→ Goal:
Locate every line that holds the string "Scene" and copy it.

[Robot control records]
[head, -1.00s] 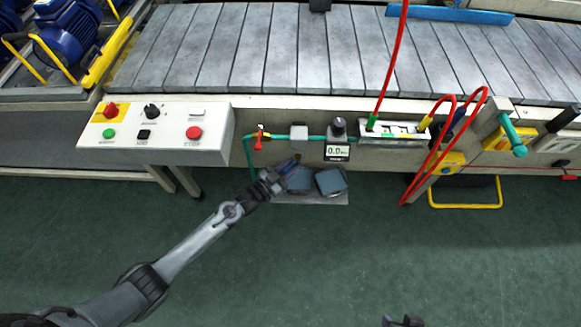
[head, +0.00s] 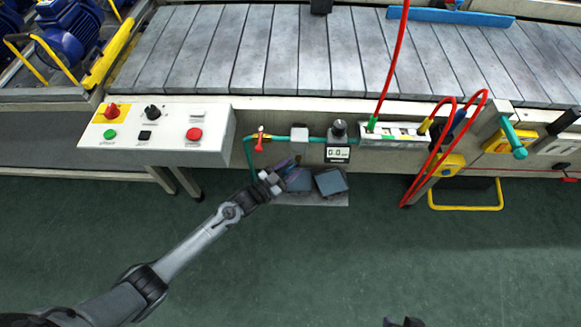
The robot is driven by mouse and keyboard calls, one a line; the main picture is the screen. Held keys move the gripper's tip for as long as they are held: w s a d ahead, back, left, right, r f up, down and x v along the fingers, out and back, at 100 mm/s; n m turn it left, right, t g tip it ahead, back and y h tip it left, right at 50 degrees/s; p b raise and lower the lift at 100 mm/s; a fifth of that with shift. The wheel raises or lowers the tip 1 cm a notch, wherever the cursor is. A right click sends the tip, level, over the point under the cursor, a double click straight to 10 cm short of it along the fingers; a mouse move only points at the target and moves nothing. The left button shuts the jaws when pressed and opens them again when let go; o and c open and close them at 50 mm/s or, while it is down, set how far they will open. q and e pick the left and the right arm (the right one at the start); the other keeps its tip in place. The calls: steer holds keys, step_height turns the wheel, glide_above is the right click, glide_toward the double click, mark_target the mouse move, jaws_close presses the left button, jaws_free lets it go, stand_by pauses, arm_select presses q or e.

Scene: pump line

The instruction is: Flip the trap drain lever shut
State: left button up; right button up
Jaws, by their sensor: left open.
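The grey trap block (head: 299,134) sits on the teal pipe below the conveyor, between a red-handled valve (head: 260,140) and a gauge. I cannot make out a drain lever on the trap; the area just below it is small and dark and partly behind my gripper. My left gripper (head: 284,172) is open, below and slightly left of the trap, in front of the pedals. I cannot tell whether it touches anything. A small part of my right gripper (head: 404,321) shows at the bottom edge; its fingers are not clear.
A digital gauge (head: 338,153) with a black knob stands right of the trap. Two dark pedals (head: 330,182) sit on a plate below. A control panel (head: 155,133) is at left. Red hoses (head: 425,165) hang at right. The green floor in front is clear.

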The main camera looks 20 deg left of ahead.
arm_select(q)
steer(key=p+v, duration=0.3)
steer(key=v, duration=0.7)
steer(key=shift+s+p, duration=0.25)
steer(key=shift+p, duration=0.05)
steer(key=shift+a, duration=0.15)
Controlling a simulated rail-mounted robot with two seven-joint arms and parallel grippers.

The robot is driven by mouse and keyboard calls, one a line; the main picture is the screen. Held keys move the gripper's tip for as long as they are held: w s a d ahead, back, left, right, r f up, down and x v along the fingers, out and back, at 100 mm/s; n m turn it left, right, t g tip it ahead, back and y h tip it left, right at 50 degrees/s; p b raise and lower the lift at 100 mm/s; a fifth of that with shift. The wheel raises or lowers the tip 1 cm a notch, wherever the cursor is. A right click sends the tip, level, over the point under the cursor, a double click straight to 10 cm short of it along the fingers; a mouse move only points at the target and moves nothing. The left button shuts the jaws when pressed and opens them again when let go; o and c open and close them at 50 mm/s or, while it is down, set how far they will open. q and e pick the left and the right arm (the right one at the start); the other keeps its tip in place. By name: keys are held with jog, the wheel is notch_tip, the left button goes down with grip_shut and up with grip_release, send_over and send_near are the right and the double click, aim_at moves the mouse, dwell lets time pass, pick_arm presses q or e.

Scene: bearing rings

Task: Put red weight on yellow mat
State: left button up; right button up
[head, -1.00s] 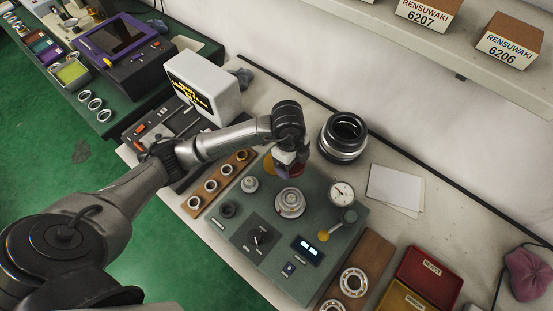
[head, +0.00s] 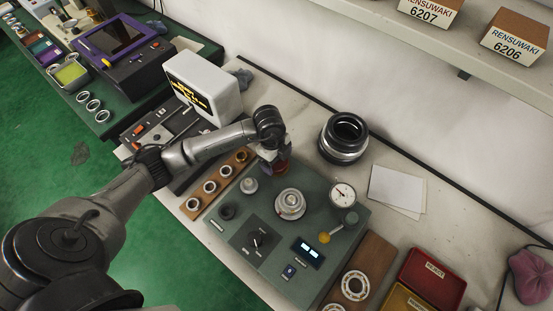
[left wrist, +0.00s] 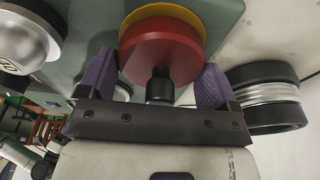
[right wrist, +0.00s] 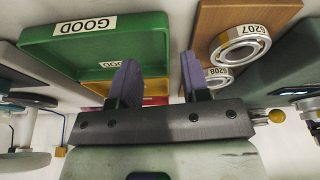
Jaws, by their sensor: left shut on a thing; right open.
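The red weight (head: 281,169) is a round disc with a dark knob. It also shows in the left wrist view (left wrist: 158,48). My left gripper (left wrist: 158,82) is shut on the red weight by its knob, at the back left of the green-grey test panel. The yellow mat (left wrist: 168,11) shows as a round rim behind the red weight in the left wrist view, mostly covered by it. Whether they touch I cannot tell. In the head view the mat is hidden by my left gripper (head: 272,160). My right gripper (right wrist: 155,82) is open and empty.
The test panel (head: 225,236) carries a silver weight stack (head: 290,204), a small grey weight (head: 249,185) and a dial gauge (head: 343,195). A black-and-silver ring stack (head: 344,138) stands behind. A green GOOD tray (right wrist: 60,62) and a wooden bearing board (right wrist: 272,12) lie ahead of my right gripper.

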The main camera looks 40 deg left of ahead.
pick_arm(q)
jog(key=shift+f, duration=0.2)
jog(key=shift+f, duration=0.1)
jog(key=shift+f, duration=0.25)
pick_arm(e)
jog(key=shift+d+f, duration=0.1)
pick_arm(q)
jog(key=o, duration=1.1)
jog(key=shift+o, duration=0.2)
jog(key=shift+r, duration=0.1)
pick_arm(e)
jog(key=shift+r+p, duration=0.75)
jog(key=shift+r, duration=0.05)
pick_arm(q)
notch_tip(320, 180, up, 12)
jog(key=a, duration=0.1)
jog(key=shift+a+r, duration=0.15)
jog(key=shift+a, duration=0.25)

→ Solution to this exercise:
Scene: pump line
Scene: bearing rings

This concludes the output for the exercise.